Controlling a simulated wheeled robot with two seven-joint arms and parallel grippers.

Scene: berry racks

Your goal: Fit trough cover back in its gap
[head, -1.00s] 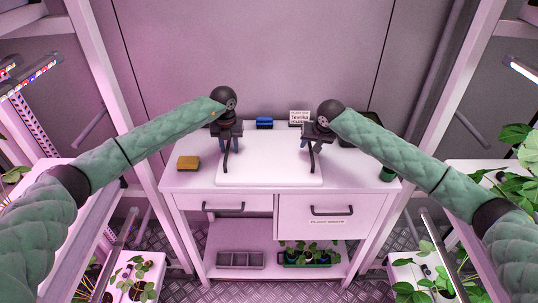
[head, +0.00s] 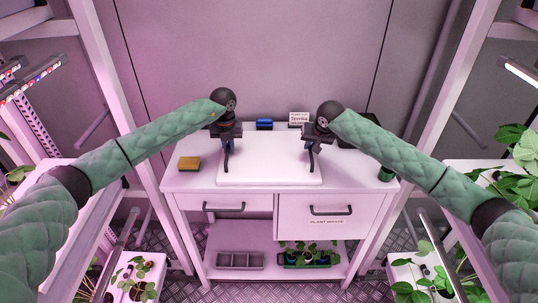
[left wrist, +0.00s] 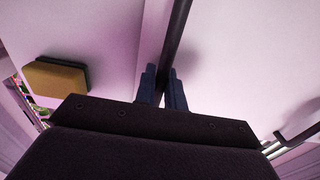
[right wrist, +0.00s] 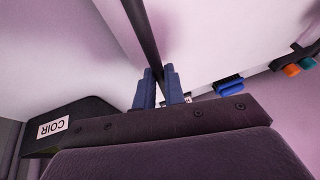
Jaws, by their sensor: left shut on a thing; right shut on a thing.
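The white cover (head: 268,172) is a flat slab with two dark bar handles, one near each end. In the head view it lies at the middle of the white bench, and I cannot tell whether it rests flat or sits slightly raised. My left gripper (head: 227,148) is shut on the left handle, and the dark bar shows between its blue fingers in the left wrist view (left wrist: 164,86). My right gripper (head: 311,146) is shut on the right handle, seen between its fingers in the right wrist view (right wrist: 158,84). No gap shows in the bench; the cover may hide it.
A yellow-brown sponge (head: 189,163) lies left of the cover. A blue object (head: 264,124) and a small sign (head: 298,119) stand behind. A dark COIR box (right wrist: 78,120) and a green pot (head: 386,173) are at the right. Plant racks flank both sides.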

○ ○ ○ ○

What is required
Reproduce the material above verbatim; omit every picture.

Exercise result
Controlling a simulated wheeled robot with two seven-joint arms and parallel grippers.

Scene: berry racks

Your goal: Fit trough cover back in its gap
[head, -1.00s] 
[head, +0.00s] 
[left wrist, +0.00s] 
[right wrist, +0.00s] 
Jaws, by their sensor: left shut on a thing; right shut on a thing.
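The white cover (head: 268,172) is a flat slab with two dark bar handles, one near each end. In the head view it lies at the middle of the white bench, and I cannot tell whether it rests flat or sits slightly raised. My left gripper (head: 227,148) is shut on the left handle, and the dark bar shows between its blue fingers in the left wrist view (left wrist: 164,86). My right gripper (head: 311,146) is shut on the right handle, seen between its fingers in the right wrist view (right wrist: 158,84). No gap shows in the bench; the cover may hide it.
A yellow-brown sponge (head: 189,163) lies left of the cover. A blue object (head: 264,124) and a small sign (head: 298,119) stand behind. A dark COIR box (right wrist: 78,120) and a green pot (head: 386,173) are at the right. Plant racks flank both sides.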

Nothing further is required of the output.